▶

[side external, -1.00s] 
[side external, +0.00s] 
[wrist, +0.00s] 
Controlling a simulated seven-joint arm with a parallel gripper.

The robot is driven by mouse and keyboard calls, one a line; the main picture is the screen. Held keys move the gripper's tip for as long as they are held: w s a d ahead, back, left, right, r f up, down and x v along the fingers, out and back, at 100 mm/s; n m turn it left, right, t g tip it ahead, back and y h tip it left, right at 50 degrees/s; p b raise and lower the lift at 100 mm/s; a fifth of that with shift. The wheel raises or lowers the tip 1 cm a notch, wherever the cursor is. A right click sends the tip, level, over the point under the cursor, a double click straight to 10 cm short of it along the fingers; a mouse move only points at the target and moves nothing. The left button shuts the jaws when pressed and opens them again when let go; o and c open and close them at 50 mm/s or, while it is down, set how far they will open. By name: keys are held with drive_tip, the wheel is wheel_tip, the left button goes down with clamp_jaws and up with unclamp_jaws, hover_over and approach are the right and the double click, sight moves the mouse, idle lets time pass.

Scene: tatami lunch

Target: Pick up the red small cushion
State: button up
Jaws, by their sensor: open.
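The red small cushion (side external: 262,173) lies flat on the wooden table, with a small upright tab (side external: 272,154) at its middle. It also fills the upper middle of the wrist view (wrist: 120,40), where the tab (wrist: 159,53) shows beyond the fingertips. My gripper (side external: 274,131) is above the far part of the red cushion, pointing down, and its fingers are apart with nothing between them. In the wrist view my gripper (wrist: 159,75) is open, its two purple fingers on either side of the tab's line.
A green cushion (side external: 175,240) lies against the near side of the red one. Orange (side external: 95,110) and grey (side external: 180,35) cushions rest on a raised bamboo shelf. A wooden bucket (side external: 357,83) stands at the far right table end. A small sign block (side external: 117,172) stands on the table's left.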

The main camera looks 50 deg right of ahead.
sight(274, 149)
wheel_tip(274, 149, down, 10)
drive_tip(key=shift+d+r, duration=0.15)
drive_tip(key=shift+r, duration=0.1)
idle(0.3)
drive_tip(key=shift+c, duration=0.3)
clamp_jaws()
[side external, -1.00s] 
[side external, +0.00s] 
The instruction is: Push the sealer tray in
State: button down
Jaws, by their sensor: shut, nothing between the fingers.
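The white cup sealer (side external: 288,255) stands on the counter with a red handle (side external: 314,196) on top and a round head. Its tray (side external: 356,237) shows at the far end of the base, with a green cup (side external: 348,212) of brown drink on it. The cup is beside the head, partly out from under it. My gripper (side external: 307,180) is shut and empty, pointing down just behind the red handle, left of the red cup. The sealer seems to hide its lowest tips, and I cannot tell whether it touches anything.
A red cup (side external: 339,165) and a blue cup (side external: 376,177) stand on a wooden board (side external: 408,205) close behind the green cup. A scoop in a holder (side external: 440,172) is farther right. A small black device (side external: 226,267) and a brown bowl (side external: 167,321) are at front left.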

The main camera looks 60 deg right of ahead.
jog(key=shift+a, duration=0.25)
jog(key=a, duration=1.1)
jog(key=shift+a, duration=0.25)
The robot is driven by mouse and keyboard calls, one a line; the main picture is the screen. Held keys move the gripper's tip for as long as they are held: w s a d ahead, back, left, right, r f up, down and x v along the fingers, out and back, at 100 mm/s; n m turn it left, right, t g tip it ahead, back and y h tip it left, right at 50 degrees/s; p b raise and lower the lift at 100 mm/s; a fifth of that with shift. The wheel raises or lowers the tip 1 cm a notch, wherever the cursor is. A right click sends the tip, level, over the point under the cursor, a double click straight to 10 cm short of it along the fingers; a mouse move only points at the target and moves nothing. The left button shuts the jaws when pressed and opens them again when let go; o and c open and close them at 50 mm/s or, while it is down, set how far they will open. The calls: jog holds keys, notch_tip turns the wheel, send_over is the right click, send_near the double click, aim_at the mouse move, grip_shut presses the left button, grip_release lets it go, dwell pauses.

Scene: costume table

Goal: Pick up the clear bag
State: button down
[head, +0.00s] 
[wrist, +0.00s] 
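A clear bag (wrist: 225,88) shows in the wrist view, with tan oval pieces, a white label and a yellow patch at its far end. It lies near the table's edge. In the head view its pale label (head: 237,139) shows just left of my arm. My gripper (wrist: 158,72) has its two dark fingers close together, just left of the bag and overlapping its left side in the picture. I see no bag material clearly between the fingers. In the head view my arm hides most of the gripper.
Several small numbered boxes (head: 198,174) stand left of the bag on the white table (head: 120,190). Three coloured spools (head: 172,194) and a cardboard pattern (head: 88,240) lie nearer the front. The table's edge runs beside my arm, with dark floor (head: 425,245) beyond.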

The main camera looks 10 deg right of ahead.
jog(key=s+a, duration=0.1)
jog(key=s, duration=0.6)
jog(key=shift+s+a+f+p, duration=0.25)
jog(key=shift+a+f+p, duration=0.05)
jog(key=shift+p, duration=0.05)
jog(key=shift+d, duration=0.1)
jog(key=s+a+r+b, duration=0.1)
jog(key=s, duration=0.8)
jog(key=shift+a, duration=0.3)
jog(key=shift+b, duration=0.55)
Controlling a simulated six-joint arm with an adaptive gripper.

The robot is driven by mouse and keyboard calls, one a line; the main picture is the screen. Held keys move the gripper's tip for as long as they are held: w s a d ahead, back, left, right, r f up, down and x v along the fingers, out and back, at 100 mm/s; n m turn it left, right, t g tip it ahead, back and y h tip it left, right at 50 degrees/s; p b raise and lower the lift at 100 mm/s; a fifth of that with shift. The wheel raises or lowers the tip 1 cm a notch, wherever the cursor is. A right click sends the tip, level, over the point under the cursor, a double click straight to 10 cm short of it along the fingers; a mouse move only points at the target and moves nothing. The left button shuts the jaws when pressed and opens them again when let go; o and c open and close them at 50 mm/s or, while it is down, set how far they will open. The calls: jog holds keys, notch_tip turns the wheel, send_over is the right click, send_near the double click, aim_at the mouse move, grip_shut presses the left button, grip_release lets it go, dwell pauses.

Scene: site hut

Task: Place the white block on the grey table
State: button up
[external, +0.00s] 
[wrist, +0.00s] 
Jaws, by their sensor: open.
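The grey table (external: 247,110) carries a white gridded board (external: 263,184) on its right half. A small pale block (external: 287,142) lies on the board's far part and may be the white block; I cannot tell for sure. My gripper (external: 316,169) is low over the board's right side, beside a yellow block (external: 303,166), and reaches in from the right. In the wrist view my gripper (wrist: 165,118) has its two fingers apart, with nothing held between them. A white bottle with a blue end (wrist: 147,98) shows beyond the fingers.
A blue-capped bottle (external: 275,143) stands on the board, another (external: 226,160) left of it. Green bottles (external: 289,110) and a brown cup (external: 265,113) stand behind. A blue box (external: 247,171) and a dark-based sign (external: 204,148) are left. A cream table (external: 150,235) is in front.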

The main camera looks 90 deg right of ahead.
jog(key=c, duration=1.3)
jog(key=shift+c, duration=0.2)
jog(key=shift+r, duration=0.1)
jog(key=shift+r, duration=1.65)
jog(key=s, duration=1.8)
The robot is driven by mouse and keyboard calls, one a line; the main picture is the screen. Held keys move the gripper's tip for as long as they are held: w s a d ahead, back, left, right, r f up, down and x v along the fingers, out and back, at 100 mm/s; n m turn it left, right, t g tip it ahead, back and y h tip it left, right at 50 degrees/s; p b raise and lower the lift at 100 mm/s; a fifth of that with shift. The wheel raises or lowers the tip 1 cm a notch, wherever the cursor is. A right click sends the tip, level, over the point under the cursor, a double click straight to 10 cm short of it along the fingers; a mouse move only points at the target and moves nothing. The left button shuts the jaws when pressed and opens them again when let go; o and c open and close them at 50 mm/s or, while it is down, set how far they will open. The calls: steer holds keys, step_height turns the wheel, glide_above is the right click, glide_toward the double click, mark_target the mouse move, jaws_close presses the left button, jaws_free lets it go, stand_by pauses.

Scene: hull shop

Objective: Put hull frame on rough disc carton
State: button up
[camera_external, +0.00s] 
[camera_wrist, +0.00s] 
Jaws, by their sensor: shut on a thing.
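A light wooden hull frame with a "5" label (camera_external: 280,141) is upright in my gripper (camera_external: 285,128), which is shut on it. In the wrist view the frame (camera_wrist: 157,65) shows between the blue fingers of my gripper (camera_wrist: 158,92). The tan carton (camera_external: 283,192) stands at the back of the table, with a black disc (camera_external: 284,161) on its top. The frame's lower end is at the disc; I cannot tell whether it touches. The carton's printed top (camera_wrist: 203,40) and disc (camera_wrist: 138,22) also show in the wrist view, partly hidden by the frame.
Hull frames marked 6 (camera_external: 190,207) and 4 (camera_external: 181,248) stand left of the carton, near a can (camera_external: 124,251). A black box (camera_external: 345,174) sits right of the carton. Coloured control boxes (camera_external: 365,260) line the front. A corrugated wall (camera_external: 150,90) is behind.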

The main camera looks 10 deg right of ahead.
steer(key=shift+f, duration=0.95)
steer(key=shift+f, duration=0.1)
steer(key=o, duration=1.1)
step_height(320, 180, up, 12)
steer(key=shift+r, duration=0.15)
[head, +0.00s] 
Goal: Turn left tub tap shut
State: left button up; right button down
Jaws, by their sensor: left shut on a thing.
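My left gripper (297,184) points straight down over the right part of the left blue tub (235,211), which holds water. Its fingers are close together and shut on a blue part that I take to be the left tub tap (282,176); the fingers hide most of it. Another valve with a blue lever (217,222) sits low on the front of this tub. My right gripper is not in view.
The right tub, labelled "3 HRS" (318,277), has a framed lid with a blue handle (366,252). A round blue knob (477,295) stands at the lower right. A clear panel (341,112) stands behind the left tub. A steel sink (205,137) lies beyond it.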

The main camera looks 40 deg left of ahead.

◀

Requirement: Retype exactly what runs from the line containing "The main camera looks 90 deg right of ahead." through the line containing "[camera_wrist, +0.00s]", both lines included, and stop there.

Response to this exercise:
The main camera looks 90 deg right of ahead.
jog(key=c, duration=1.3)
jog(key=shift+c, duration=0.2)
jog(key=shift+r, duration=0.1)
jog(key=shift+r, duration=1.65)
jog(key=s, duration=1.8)
The robot is driven by mouse and keyboard calls, one a line; the main picture is the screen. Held keys move the gripper's tip for as long as they are held: w s a d ahead, back, left, right, r f up, down and x v along the fingers, out and back, at 100 mm/s; n m turn it left, right, t g tip it ahead, back and y h tip it left, right at 50 degrees/s; p b raise and lower the lift at 100 mm/s; a fifth of that with shift. The wheel raises or lowers the tip 1 cm a notch, wherever the cursor is. A right click sends the tip, level, over the point under the cursor, a double click straight to 10 cm short of it along the fingers; a mouse move only points at the target and moves nothing. The left button shuts the jaws when pressed and opens them again when let go; o and c open and close them at 50 mm/s or, while it is down, set how far they will open. The calls: steer holds keys, step_height turns the wheel, glide_above is the right click, glide_toward the double click, mark_target the mouse move, jaws_close presses the left button, jaws_free lets it go, stand_by pauses.

Scene: hull shop

Objective: Put hull frame on rough disc carton
State: button up
[camera_external, +0.00s] 
[camera_wrist, +0.00s] 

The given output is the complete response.